La tour de glace se veut reflet des contes d’Andersen, tant dans les personnage utilisé·e·s que dans le mode de narration – avec une voix off racontant l’histoire comme si on nous lisait un livre. La réalisatrice Lucile Hadžihalilović veut d’ailleurs tant coller au style des contes pour enfants qu’elle oublie d’en retirer une des facettes dont on pourrait pourtant se passer : celle des portraits trop courants de relations toxiques, allant de l’emprise d’une personne sur une autre à l’agression sexuelle à peine reconnue comme telle – et le fait que les deux protagonistes soient des femmes ne change rien à l’affaire. Très vite, on assiste à une relation profondément problématique entre Cristina (jouée par Marion Cotillard) et Jeanne, adolescente incarnée par Clara Pacini. Une relation entre une figure maternelle et une jeune orpheline ? Entre deux doubles ? Entre deux amantes ? Le fait même que nous ayons à nous poser cette question alors que l’une a 15 ans et que l’autre est une femme mûre est contestable.

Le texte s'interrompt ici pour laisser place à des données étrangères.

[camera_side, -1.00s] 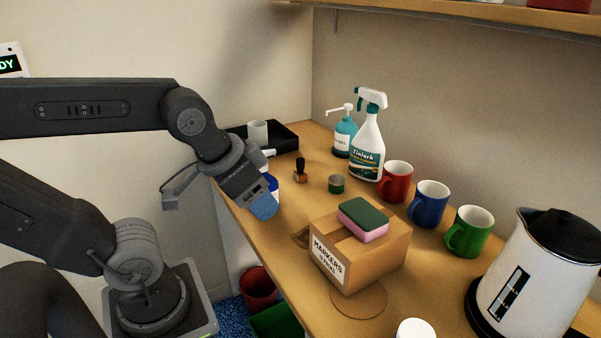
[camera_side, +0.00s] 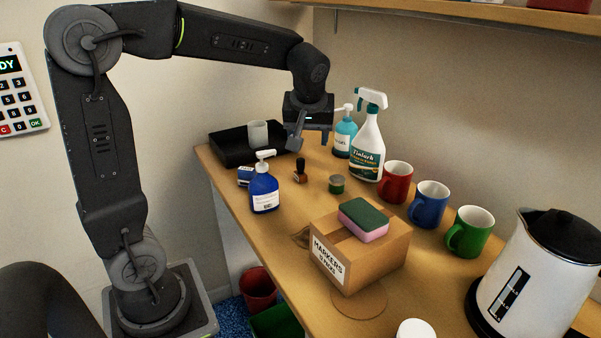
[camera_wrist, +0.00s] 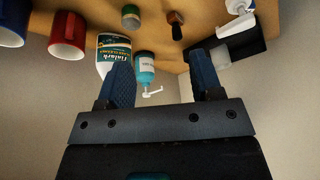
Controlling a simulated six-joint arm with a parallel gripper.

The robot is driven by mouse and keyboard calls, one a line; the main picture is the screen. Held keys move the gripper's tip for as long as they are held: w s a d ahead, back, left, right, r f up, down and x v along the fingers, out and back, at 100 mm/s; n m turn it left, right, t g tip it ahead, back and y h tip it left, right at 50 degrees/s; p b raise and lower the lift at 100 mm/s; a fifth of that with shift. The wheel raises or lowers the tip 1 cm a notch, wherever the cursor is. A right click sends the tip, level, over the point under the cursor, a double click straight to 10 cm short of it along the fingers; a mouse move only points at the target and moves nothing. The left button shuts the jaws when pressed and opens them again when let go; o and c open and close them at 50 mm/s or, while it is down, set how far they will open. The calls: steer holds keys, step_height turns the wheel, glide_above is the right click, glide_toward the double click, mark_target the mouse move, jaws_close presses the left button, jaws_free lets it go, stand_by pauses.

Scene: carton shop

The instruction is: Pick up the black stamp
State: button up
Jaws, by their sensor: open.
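The black stamp (camera_side: 300,170), with a dark handle and an orange-brown base, stands upright on the wooden counter. It also shows near the top of the wrist view (camera_wrist: 175,24). My gripper (camera_side: 310,142) is open and empty, raised behind the stamp near the back of the counter. In the wrist view my gripper (camera_wrist: 160,62) has its two blue-grey fingers spread apart, and the stamp lies beyond the fingertips, towards the right one. The stamp is clear of the fingers and not hidden.
A blue pump bottle (camera_side: 264,188) and a small green-sided tin (camera_side: 337,184) flank the stamp. Behind are a black tray (camera_side: 228,158) with a pale cup (camera_side: 258,134), a teal pump bottle (camera_side: 344,138) and a white spray bottle (camera_side: 367,150). A markers carton (camera_side: 375,262) stands nearer.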

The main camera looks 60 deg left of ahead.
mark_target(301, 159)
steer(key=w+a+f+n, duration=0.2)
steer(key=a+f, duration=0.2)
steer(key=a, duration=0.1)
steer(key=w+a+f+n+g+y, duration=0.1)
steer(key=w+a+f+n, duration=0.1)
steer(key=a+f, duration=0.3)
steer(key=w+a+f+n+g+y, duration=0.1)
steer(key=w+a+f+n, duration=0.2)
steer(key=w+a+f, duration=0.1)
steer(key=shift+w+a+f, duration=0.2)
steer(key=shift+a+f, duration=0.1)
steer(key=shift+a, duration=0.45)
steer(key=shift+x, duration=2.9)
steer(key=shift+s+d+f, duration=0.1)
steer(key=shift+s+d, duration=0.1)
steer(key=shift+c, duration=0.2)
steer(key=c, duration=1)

Bien sûr, le film ne vient pas encourager ce genre de relation : il pose la question de l’emprise entre deux êtres, de la manière dont les adultes peuvent emmener les enfants dans leur propre noirceur, et de la fascination que l’on peut avoir, surtout jeune, pour des personnages magnétiques. Et pourtant, aucune conclusion ne semble être apportée, aucun message ne semble être envoyé. Nous voilà alors dans une forme d’incompréhension face à un film se voulant contemplatif, parfois mystique, beau dans sa forme mais sans questionnement de fond évident.
La tour de glace de Lucile Hadzihalilovic avec Marion Cotillard et Clara Pacini, 1h58, film en salle le 17 septembre 2025.